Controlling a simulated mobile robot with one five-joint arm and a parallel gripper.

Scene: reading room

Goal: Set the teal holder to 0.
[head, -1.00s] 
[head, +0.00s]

┄┄┄┄┄┄┄┄┄┄

From the listing above, reproduce all the lines exactly.

Controlling a simulated mobile robot with one five-joint arm and a parallel gripper.

Scene: reading room

Goal: Set the teal holder to 0.
[head, -1.00s] 
[head, +0.00s]

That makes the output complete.